Chateaubriand, Mémoires d’Outre-Tombe, Les soirées à Combourg, Commentaire 1

Texte étudié

A huit heures, la cloche annonçait le souper ; Après le souper, dans les beaux jours, on s’asseyait sur le perron; Mon père, armé de son fusil, tirait les chouettes qui sortaient des créneaux à l’entrée de la nuit. Ma mère, Lucile et moi, nous regardions le ciel, les bois, les dernier rayons du soleil, les premières étoiles ; A dix heures, on rentrait et l’on se couchait.

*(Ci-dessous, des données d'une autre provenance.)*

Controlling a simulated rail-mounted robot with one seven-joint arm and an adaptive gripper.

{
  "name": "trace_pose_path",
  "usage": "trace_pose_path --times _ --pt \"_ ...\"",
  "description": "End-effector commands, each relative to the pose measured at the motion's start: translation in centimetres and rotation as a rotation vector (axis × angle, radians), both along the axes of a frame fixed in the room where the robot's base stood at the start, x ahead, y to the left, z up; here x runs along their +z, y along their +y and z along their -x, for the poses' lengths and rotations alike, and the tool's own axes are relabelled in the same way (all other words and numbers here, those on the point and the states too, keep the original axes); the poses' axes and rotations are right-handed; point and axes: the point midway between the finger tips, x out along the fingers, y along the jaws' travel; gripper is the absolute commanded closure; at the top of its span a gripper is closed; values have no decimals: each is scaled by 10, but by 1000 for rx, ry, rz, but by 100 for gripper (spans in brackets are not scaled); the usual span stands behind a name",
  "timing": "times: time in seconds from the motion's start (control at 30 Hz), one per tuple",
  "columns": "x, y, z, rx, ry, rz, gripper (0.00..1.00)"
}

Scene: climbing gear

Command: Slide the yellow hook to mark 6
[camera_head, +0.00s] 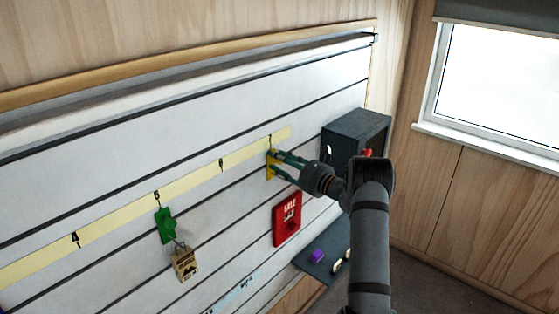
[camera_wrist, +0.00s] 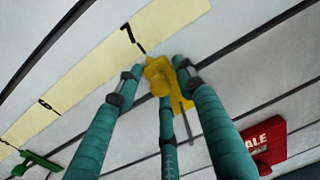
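The yellow hook (camera_wrist: 161,77) hangs on the slatted white wall just below mark 7 (camera_wrist: 132,36) on the pale yellow strip (camera_wrist: 82,72). It also shows in the head view (camera_head: 270,165), near the strip's right end. Mark 6 (camera_wrist: 45,104) is to its left on the strip. My gripper (camera_wrist: 160,68) has its green fingers around the hook, one on each side and one below. The fingertips are very close to the hook's sides; I cannot tell if they press on it. The fingers partly cover the hook's lower part.
A green hook (camera_head: 165,226) with a padlock (camera_head: 184,263) hangs below mark 5, left of my gripper. A red SALE sign (camera_head: 287,219) is below the yellow hook. A dark box (camera_head: 347,137) stands to the right. A dark shelf (camera_head: 313,268) with small items is lower right.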

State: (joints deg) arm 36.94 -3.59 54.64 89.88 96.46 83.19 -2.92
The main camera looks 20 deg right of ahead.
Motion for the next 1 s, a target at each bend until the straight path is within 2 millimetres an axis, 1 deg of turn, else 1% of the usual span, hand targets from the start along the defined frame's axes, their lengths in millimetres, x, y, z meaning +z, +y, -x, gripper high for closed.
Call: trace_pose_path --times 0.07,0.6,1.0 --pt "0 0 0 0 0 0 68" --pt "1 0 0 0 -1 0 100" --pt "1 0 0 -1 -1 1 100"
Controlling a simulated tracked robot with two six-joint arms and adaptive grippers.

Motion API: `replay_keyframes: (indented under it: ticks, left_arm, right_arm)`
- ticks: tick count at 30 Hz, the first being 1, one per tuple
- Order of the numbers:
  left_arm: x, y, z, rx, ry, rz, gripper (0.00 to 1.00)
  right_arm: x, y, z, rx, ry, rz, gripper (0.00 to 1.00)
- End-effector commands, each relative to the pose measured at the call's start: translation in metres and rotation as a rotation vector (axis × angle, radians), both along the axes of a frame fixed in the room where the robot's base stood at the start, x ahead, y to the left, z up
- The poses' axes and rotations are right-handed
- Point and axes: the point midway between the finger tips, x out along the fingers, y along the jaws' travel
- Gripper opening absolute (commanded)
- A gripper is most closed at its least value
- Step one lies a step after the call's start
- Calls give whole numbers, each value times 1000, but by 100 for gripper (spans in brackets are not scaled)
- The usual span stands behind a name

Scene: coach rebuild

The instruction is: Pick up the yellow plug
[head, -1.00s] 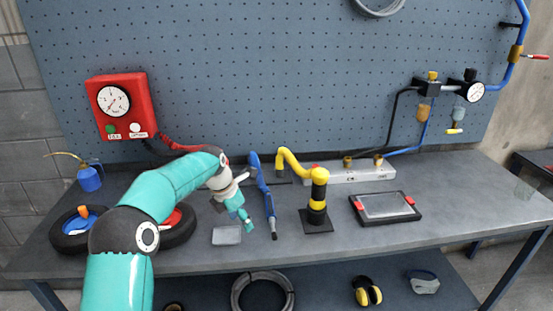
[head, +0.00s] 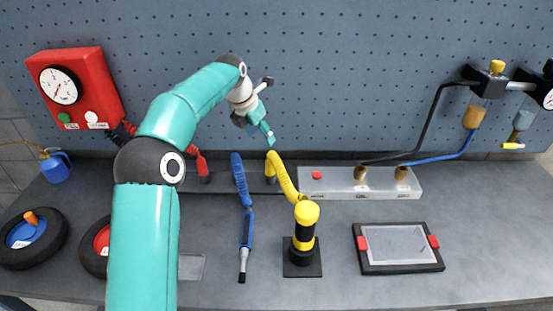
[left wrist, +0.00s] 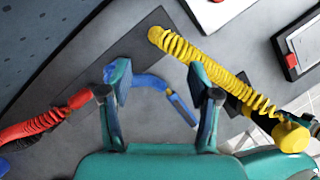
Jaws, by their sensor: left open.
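The yellow plug (head: 271,158) is at the upper end of a yellow coiled hose (head: 286,186), at the back of the bench. The hose runs to a yellow and black post (head: 305,222). In the left wrist view the plug (left wrist: 156,35) is beyond the fingertips, at the end of a dark strip (left wrist: 100,72). My left gripper (head: 268,108) is open and empty. In the head view it appears just above the plug, apart from it. In the left wrist view a blue hose (left wrist: 150,81) shows between the fingers (left wrist: 157,82), below them. My right gripper is out of view.
A red coiled hose (left wrist: 38,123) lies left of the blue one. A grey manifold block (head: 340,182) with brass fittings stands right of the yellow hose. A black tray with red clips (head: 398,268) lies at the front right. A pegboard (head: 370,70) rises behind.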

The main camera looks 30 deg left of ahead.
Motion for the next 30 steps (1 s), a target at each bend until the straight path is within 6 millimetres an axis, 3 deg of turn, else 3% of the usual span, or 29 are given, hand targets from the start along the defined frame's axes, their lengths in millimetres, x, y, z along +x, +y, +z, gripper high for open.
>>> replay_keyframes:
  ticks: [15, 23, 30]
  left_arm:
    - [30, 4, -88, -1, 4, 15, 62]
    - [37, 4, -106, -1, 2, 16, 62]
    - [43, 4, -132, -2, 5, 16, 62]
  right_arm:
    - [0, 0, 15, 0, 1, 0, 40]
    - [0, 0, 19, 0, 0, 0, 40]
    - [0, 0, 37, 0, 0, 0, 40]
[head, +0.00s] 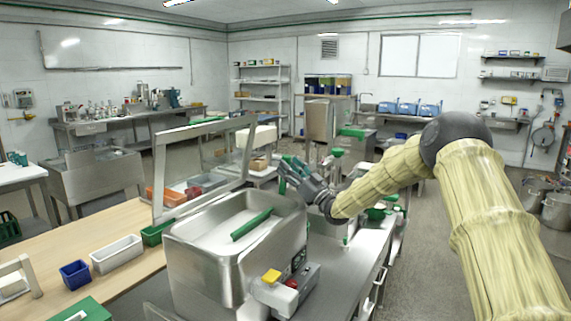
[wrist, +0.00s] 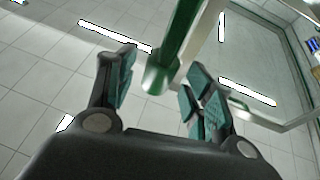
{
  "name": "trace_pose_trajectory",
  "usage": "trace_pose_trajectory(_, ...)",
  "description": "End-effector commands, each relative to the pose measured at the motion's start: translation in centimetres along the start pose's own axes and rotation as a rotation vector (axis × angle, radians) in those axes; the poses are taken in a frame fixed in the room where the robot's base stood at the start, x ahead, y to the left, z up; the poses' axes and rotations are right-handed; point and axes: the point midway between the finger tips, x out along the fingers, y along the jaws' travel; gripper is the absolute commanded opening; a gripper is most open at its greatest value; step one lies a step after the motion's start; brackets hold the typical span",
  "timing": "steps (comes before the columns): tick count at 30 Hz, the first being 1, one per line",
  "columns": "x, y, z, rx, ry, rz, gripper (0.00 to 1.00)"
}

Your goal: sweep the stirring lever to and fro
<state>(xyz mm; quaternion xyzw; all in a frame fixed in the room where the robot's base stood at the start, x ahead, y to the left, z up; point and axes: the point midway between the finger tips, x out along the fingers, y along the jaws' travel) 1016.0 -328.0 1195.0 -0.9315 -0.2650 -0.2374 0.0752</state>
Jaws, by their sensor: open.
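The stirring lever shows in the wrist view as a green bar (wrist: 177,45). It comes down from the top edge, and its rounded lower end lies between the two finger pads in the picture. I cannot tell whether either pad touches it. My gripper (wrist: 158,88) has dark fingers with teal pads spread wide apart. In the head view my gripper (head: 290,172) is above the back right of the steel tank, with a small green piece (head: 282,187) beside its fingers. The fingers partly hide that piece.
The steel tank (head: 205,270) holds a slanted green bar (head: 252,224). A clear framed guard (head: 158,180) stands behind it. A control box with yellow and red buttons (head: 290,285) is at its front. A white bin (head: 117,254) and blue bin (head: 75,274) sit on the wooden bench left.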

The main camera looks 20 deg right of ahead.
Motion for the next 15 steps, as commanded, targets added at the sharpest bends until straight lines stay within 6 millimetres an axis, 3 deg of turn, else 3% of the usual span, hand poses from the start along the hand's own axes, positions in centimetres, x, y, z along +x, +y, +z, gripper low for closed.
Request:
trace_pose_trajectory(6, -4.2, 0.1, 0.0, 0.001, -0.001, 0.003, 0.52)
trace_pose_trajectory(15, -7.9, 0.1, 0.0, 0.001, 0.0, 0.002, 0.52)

Les soirées d’automne et d’hiver étaient d’une autre nature. Le souper fini et les quatre convives revenus de la table à la cheminée, ma mère se jetait en soupirant sur un vieux lit de jour de siamoise flambée ; on mettait devant elle un guéridon avec une bougie. Je m’asseyais auprès du feu avec Lucile ; les domestiques enlevaient le couvert et se retiraient ; Mon père commençait alors une promenade, qui ne cessait qu’à l’heure de son coucher. Il était vêtu d’une robe de ratine blanche, ou plutôt d’une espèce de manteau que je n’ai vu qu’à lui. Sa tête, demi chauve, était couverte d’un grand bonnet blanc qui se tenait tut droit. Lorsqu’en se promenant, il s’éloignait du foyer, la vaste salle était si peu éclairée par une seule bougie qu’on ne le voyait plus ; puis il revenait lentement vers la lumière et émergeait peu à peu de l’obscurité, comme un spectre, avec sa robe blanche, son bonnet blanc, sa figure longue et pâle. Lucile et moi, nous échangions quelques mots à voix basse, quand il était à l’autre bout de la salle ; nous nous taisions quand il se rapprochait de nous. Il nous disait, en passant ; « De quoi parliez-vous ? ». Saisis de terreur, nous ne répondions rien : il continuait sa marche. Le reste de la soirée, l’oreille n’était plus frappée que du bruit mesuré de ses pas, des soupirs de ma mère et du murmure du vent.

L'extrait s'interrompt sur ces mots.